(Data extracted from a collection)
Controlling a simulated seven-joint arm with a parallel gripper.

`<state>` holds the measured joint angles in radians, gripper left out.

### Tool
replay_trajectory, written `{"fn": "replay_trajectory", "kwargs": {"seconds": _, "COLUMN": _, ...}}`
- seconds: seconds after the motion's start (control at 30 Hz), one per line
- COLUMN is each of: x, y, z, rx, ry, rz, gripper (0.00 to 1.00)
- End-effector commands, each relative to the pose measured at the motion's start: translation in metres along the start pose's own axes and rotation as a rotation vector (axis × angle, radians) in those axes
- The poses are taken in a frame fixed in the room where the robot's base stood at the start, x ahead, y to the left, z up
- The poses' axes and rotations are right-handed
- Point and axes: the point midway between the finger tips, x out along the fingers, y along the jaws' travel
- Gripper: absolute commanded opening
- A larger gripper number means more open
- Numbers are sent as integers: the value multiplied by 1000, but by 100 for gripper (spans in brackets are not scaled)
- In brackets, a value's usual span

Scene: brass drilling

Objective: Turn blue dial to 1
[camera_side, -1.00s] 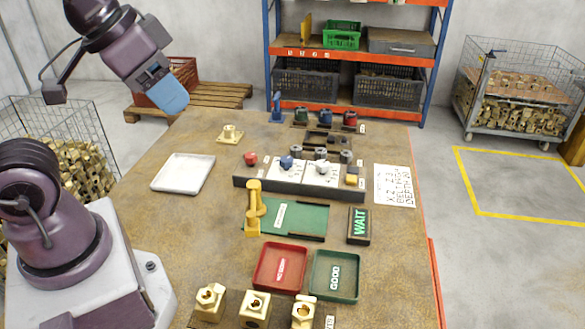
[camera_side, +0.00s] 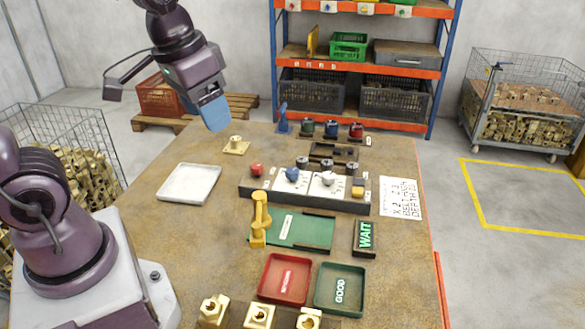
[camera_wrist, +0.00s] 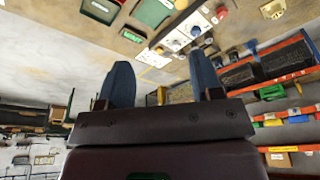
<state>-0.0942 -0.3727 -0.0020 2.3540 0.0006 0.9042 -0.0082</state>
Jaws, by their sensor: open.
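The blue dial (camera_side: 292,174) sits on a white plate of the control panel (camera_side: 300,199), between a red knob (camera_side: 256,169) on its left and a white dial (camera_side: 327,179) on its right. Its pointer setting is too small to read. In the wrist view the blue dial (camera_wrist: 196,31) shows near the top, beyond the fingers. My gripper (camera_side: 216,112) hangs in the air at the table's far left, well away from the dial. In the wrist view its two blue fingers (camera_wrist: 166,88) stand apart with nothing between them.
A brass part (camera_side: 236,146) on a base and a white tray (camera_side: 189,183) lie left of the panel. Small black knobs stand behind the dials. A yellow clamp (camera_side: 260,215), green mat, WAIT sign (camera_side: 364,236) and red and green trays are in front. Open table lies between tray and panel.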

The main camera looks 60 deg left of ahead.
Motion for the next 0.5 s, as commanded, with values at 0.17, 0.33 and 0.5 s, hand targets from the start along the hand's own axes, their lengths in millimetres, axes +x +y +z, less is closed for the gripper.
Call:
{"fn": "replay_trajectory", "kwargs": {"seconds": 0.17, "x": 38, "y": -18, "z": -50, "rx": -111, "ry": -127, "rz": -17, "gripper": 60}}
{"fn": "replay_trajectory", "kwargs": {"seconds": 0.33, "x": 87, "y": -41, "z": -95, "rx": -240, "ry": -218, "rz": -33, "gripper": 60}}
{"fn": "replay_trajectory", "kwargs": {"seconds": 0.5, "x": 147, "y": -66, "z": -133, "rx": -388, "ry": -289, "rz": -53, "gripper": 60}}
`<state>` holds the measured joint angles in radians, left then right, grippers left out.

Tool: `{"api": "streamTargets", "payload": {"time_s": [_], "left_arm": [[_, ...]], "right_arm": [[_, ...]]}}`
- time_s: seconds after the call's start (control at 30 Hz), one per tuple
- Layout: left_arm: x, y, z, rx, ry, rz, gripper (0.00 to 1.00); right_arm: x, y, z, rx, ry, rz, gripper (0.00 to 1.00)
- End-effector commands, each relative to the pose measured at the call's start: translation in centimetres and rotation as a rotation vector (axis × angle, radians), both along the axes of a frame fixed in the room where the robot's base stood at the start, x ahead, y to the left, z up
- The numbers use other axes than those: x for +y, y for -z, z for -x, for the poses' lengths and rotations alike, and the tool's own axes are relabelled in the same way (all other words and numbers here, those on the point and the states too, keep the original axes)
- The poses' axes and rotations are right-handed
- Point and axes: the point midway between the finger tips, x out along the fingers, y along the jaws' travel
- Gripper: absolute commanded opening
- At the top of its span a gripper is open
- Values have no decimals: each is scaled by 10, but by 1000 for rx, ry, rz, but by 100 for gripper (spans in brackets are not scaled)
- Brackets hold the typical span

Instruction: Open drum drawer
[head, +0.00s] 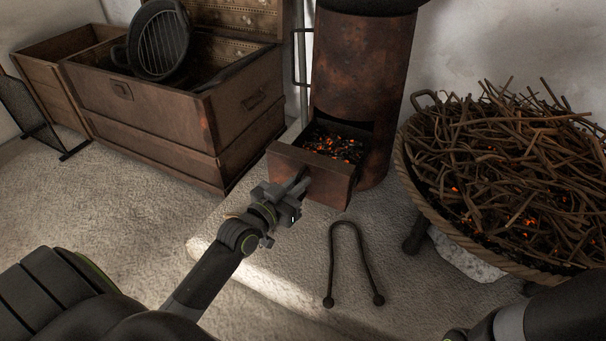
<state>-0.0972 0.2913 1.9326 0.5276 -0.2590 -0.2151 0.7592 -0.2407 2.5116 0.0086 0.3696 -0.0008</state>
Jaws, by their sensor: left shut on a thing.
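The rusty drum (360,70) stands upright against the wall at upper centre. Its drawer (329,186) is pulled out at the bottom front, and glowing embers (335,145) show inside it. My left gripper (301,187) is at the drawer's front face, shut on the drawer handle, which is mostly hidden by the fingers. My right arm shows only in part at the lower right edge; its gripper is not visible.
Black tongs (350,262) lie on the pale floor in front of the drawer. A wide basket of twigs (500,190) with embers stands at right. A wooden chest (150,115) with a dark grill pan (158,42) stands at left.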

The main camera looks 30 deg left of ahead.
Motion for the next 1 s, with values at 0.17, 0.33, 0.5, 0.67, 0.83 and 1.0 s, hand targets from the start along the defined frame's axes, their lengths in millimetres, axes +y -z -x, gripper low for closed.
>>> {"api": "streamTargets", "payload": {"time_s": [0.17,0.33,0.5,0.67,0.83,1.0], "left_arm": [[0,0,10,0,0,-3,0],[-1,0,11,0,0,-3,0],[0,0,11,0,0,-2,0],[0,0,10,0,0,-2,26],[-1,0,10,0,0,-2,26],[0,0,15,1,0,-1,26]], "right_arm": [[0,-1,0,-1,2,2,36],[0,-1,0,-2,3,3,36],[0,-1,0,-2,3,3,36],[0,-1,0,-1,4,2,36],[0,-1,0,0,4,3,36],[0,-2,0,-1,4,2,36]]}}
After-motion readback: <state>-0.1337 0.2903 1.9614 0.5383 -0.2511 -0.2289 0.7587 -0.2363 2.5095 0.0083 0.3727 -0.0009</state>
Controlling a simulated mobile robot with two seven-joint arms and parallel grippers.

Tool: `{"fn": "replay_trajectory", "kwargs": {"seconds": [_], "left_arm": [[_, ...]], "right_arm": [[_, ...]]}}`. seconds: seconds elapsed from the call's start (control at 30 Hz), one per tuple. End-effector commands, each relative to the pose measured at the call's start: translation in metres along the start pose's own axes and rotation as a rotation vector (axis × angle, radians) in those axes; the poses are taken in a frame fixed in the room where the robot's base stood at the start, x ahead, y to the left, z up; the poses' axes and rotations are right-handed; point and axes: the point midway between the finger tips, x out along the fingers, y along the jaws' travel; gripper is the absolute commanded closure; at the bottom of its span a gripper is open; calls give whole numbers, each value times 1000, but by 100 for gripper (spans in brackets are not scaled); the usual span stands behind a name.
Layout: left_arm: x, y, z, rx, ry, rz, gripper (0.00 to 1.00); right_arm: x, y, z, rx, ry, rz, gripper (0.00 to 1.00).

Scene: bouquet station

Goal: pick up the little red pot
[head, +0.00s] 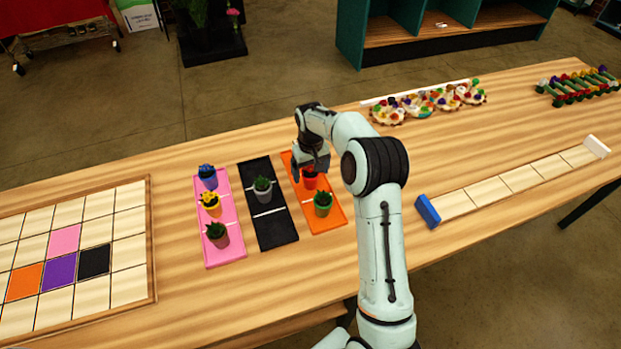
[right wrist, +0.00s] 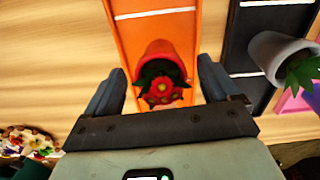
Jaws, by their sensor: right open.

Written task:
Write the entries above out again exactly, but not the pictures.

Exercise result:
Controlling a simulated seven-joint arm with a parallel gripper.

`<state>` holds the measured joint angles in radians, gripper left out.

### Tool
replay_trajectory, written `{"fn": "replay_trajectory", "kwargs": {"seconds": _, "COLUMN": _, ...}}`
- seconds: seconds after the motion's start (control at 30 Hz), one per line
- COLUMN is each of: x, y, z, rx, ry, rz, gripper (0.00 to 1.00)
- End-effector commands, each relative to the pose measured at the motion's start: translation in metres along the start pose's own axes and rotation as a rotation vector (axis × angle, radians) in those axes
- The poses are taken in a frame fixed in the room where the robot's base stood at the start, x ahead, y to the left, z up
- The poses' axes and rotations are right-handed
- Point and axes: the point midway between the finger tips, x out along the fingers, y along the jaws' travel
- Gripper: absolute commanded opening
- A larger gripper number means more open
- Numbers are sent as integers: the value multiplied by 1000, but by 100 for gripper (spans in brackets are not scaled)
- In brackets, a value's usual span

Scene: brass drilling

Objective: Turn blue dial to 1
[camera_side, -1.00s] 
[camera_side, +0.00s] 
[camera_wrist, +0.00s] 
<state>-0.0942 -0.3727 -0.0020 2.3540 0.0006 0.9042 -0.0082</state>
Jaws, by their sensor: open.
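The blue dial (camera_side: 292,174) sits on a white plate of the control panel (camera_side: 300,199), between a red knob (camera_side: 256,169) on its left and a white dial (camera_side: 327,179) on its right. Its pointer setting is too small to read. In the wrist view the blue dial (camera_wrist: 196,31) shows near the top, beyond the fingers. My gripper (camera_side: 216,112) hangs in the air at the table's far left, well away from the dial. In the wrist view its two blue fingers (camera_wrist: 166,88) stand apart with nothing between them.
A brass part (camera_side: 236,146) on a base and a white tray (camera_side: 189,183) lie left of the panel. Small black knobs stand behind the dials. A yellow clamp (camera_side: 260,215), green mat, WAIT sign (camera_side: 364,236) and red and green trays are in front. Open table lies between tray and panel.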

The main camera looks 60 deg left of ahead.
Motion for the next 0.5 s, as commanded, with values at 0.17, 0.33 and 0.5 s, hand targets from the start along the hand's own axes, their lengths in millimetres, axes +x +y +z, less is closed for the gripper.
Call:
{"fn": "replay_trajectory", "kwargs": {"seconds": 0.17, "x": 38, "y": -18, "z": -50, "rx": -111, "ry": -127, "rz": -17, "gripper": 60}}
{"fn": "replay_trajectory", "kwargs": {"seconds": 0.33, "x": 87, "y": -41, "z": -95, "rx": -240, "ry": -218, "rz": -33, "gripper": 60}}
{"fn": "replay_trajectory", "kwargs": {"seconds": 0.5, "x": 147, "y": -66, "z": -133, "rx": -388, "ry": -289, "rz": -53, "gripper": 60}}
`<state>` holds the measured joint angles in radians, left then right, grippers left out.

Tool: `{"api": "streamTargets", "payload": {"time_s": [_], "left_arm": [[_, ...]], "right_arm": [[_, ...]]}}`
- time_s: seconds after the call's start (control at 30 Hz), one per tuple
- Layout: left_arm: x, y, z, rx, ry, rz, gripper (0.00 to 1.00); right_arm: x, y, z, rx, ry, rz, gripper (0.00 to 1.00)
- End-effector commands, each relative to the pose measured at the call's start: translation in centimetres and rotation as a rotation vector (axis × angle, radians), both along the axes of a frame fixed in the room where the robot's base stood at the start, x ahead, y to the left, z up
- The numbers use other axes than those: x for +y, y for -z, z for -x, for the poses' lengths and rotations alike, and the tool's own axes are relabelled in the same way (all other words and numbers here, those on the point and the states too, keep the original axes)
- The poses' axes and rotations are right-handed
- Point and axes: the point midway between the finger tips, x out along the fingers, y along the jaws' travel
- Gripper: absolute commanded opening
- At the top of its span a gripper is open
- Values have no decimals: each is scaled by 10, but by 1000 for rx, ry, rz, but by 100 for gripper (spans in brackets are not scaled)
- Brackets hold the typical span

Instruction: Open drum drawer
[head, +0.00s] 
<state>-0.0972 0.2913 1.9326 0.5276 -0.2590 -0.2151 0.7592 -0.2407 2.5116 0.0086 0.3696 -0.0008</state>
Jaws, by their sensor: left shut on a thing.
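The rusty drum (360,70) stands upright against the wall at upper centre. Its drawer (329,186) is pulled out at the bottom front, and glowing embers (335,145) show inside it. My left gripper (301,187) is at the drawer's front face, shut on the drawer handle, which is mostly hidden by the fingers. My right arm shows only in part at the lower right edge; its gripper is not visible.
Black tongs (350,262) lie on the pale floor in front of the drawer. A wide basket of twigs (500,190) with embers stands at right. A wooden chest (150,115) with a dark grill pan (158,42) stands at left.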

The main camera looks 30 deg left of ahead.
Motion for the next 1 s, with values at 0.17, 0.33, 0.5, 0.67, 0.83 and 1.0 s, hand targets from the start along the defined frame's axes, their lengths in millimetres, axes +y -z -x, gripper low for closed.
>>> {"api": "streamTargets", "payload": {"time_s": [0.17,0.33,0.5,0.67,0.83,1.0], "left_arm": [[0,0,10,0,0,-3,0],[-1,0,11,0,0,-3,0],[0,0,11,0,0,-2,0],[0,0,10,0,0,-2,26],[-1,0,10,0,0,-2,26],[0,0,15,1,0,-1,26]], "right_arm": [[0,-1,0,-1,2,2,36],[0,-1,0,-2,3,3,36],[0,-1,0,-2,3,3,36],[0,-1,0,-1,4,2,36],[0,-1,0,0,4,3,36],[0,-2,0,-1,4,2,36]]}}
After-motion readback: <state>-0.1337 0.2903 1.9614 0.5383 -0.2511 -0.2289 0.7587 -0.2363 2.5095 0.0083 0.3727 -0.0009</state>
Controlling a simulated mobile robot with two seven-joint arms and parallel grippers.

Tool: `{"fn": "replay_trajectory", "kwargs": {"seconds": [_], "left_arm": [[_, ...]], "right_arm": [[_, ...]]}}`. seconds: seconds elapsed from the call's start (control at 30 Hz), one per tuple. End-effector commands, each relative to the pose measured at the call's start: translation in metres along the start pose's own axes and rotation as a rotation vector (axis × angle, radians) in those axes; the poses are taken in a frame fixed in the room where the robot's base stood at the start, x ahead, y to the left, z up; the poses' axes and rotations are right-handed; point and axes: the point midway between the finger tips, x out along the fingers, y along the jaws' travel; gripper is the absolute commanded closure; at the bottom of its span a gripper is open; calls give whole numbers, each value times 1000, but by 100 for gripper (spans in brackets are not scaled); the usual span stands behind a name.
Layout: left_arm: x, y, z, rx, ry, rz, gripper (0.00 to 1.00); right_arm: x, y, z, rx, ry, rz, gripper (0.00 to 1.00).

Scene: bouquet station

Goal: pick up the little red pot
[head, +0.00s] 
[right wrist, +0.00s] 
Jaws, by their sensor: right open.

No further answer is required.